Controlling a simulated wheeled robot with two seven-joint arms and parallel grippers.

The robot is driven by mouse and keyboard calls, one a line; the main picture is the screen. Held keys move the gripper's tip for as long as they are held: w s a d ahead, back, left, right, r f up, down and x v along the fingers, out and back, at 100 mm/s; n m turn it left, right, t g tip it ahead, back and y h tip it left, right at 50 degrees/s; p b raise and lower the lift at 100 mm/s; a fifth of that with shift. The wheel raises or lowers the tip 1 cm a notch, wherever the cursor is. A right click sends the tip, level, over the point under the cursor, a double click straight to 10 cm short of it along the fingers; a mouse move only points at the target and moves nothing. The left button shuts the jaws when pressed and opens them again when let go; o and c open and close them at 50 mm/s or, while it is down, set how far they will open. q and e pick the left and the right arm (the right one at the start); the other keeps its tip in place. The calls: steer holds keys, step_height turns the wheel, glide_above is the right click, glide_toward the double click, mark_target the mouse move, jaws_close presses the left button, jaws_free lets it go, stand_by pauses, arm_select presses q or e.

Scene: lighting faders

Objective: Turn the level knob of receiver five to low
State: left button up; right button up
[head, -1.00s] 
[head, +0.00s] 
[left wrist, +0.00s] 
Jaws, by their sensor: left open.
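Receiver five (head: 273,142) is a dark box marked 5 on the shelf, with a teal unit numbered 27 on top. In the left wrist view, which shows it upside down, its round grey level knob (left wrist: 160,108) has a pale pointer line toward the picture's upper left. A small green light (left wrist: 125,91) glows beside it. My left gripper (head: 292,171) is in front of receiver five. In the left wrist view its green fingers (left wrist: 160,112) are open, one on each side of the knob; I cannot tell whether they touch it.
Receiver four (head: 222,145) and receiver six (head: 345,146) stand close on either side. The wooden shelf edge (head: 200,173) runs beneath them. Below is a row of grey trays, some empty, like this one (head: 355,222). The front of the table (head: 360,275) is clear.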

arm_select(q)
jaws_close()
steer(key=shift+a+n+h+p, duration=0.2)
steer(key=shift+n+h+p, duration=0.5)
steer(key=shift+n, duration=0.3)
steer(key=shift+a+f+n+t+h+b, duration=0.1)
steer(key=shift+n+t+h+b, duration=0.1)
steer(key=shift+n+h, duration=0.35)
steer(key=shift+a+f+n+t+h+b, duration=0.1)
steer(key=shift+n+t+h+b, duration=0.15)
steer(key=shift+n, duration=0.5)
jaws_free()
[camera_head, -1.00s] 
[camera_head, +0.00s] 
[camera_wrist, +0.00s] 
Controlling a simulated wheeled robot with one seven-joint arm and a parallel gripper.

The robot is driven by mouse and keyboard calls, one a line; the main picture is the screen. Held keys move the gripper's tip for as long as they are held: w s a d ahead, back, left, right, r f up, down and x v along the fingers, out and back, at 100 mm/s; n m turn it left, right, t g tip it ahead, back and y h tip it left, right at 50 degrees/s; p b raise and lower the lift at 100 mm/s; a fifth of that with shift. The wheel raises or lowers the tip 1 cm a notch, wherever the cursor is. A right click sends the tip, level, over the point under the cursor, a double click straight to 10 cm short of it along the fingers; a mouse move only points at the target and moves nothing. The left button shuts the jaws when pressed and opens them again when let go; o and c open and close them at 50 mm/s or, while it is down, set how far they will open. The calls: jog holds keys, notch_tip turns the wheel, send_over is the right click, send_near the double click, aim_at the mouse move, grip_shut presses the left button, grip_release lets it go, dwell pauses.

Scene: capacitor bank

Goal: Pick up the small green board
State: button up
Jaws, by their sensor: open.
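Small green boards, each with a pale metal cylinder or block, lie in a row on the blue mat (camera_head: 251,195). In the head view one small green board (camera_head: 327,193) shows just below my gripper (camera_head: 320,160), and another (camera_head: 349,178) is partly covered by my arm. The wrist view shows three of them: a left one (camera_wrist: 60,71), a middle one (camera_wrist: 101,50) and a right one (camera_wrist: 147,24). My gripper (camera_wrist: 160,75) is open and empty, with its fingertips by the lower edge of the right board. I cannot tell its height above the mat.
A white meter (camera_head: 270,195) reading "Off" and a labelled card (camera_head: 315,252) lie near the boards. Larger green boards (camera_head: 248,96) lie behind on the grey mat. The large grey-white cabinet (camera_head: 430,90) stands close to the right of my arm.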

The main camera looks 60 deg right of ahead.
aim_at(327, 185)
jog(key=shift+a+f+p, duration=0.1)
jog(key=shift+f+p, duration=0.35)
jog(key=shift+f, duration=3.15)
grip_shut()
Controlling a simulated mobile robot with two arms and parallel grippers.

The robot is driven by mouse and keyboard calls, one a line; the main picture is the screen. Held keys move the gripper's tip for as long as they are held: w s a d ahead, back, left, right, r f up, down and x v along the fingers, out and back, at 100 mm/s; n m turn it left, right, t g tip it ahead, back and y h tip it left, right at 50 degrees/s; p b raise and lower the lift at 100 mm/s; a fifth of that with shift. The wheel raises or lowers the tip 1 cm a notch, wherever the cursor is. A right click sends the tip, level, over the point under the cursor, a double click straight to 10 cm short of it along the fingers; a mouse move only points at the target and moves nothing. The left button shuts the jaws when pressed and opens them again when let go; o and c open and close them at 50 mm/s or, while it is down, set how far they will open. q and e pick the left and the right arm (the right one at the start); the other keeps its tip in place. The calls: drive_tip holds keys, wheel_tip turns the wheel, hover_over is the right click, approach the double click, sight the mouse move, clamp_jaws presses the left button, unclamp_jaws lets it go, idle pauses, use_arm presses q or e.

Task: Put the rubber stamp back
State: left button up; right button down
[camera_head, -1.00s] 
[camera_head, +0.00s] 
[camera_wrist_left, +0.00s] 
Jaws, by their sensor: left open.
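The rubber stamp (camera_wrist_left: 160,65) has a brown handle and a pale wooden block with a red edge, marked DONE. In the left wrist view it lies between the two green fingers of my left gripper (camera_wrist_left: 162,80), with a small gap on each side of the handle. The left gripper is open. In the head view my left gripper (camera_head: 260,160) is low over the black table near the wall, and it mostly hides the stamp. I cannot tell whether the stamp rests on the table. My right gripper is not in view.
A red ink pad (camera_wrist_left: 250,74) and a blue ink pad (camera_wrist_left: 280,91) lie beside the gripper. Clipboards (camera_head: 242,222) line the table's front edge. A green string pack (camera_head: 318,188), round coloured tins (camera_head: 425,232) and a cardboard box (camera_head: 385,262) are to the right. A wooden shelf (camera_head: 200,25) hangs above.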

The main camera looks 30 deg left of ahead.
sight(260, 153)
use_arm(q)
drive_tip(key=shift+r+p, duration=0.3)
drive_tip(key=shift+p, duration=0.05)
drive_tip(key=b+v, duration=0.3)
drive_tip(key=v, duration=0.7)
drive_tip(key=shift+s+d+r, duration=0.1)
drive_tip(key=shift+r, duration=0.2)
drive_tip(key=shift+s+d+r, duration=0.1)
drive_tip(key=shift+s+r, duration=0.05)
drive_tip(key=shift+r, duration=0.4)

________

*WHAT YOU HAVE TO DO*.
Using the entries above, repeat only the lines from the one containing "Objective: Turn the" through the one containing "[left wrist, +0.00s]", end lines included.

*RESPONSE TO THE EXERCISE*.
Objective: Turn the level knob of receiver five to low
State: left button up; right button up
[head, -1.00s] 
[head, +0.00s] 
[left wrist, +0.00s] 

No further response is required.